Set task - Locate the line containing "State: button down", then please write out that line and all the lines below it in the entries exactly.

[Rows from a robot dataset]
____

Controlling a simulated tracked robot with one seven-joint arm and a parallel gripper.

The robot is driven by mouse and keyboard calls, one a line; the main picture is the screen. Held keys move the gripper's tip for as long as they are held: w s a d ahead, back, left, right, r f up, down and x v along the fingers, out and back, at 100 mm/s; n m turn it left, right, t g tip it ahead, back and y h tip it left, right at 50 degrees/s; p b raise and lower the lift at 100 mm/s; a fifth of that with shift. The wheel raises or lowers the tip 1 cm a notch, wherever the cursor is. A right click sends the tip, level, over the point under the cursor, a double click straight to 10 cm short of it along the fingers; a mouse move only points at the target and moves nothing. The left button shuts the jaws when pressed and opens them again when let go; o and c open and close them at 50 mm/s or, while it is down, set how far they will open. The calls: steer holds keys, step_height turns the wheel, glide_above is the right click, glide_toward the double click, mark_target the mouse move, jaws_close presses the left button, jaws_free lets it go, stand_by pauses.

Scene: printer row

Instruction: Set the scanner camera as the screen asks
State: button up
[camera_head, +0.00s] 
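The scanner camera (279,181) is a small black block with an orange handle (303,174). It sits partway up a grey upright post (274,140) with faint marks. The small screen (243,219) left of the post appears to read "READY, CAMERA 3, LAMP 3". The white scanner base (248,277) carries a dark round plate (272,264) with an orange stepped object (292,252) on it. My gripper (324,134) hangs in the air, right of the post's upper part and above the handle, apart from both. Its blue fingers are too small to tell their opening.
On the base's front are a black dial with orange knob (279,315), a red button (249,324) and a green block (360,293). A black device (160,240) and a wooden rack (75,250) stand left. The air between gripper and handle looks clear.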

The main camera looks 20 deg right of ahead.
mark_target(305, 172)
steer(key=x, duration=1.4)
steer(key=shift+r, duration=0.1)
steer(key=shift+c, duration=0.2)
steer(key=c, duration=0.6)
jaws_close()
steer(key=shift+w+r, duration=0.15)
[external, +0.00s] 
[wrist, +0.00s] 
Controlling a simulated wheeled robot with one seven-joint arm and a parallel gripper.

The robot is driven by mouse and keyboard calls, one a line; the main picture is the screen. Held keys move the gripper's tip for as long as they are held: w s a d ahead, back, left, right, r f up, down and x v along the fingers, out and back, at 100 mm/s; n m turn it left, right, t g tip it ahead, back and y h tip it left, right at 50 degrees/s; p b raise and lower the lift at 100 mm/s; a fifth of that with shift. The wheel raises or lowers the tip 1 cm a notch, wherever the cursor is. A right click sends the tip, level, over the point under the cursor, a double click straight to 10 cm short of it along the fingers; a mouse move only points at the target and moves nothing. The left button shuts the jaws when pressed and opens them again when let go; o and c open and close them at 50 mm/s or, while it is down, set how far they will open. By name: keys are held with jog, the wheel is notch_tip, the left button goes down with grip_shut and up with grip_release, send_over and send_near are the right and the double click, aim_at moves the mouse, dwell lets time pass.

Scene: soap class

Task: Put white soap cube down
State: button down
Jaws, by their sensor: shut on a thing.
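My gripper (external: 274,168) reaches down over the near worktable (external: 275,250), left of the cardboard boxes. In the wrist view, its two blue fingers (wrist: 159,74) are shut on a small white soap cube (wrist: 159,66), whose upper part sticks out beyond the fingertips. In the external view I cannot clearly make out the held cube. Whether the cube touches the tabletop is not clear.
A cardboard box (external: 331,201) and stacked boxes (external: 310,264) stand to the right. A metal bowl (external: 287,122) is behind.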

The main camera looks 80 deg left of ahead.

____

Task output -
State: button down
Jaws, by their sensor: shut on a thing.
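My gripper (external: 274,168) reaches down over the near worktable (external: 275,250), left of the cardboard boxes. In the wrist view, its two blue fingers (wrist: 159,74) are shut on a small white soap cube (wrist: 159,66), whose upper part sticks out beyond the fingertips. In the external view I cannot clearly make out the held cube. Whether the cube touches the tabletop is not clear.
A cardboard box (external: 331,201) and stacked boxes (external: 310,264) stand to the right. A metal bowl (external: 287,122) is behind.

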The main camera looks 80 deg left of ahead.

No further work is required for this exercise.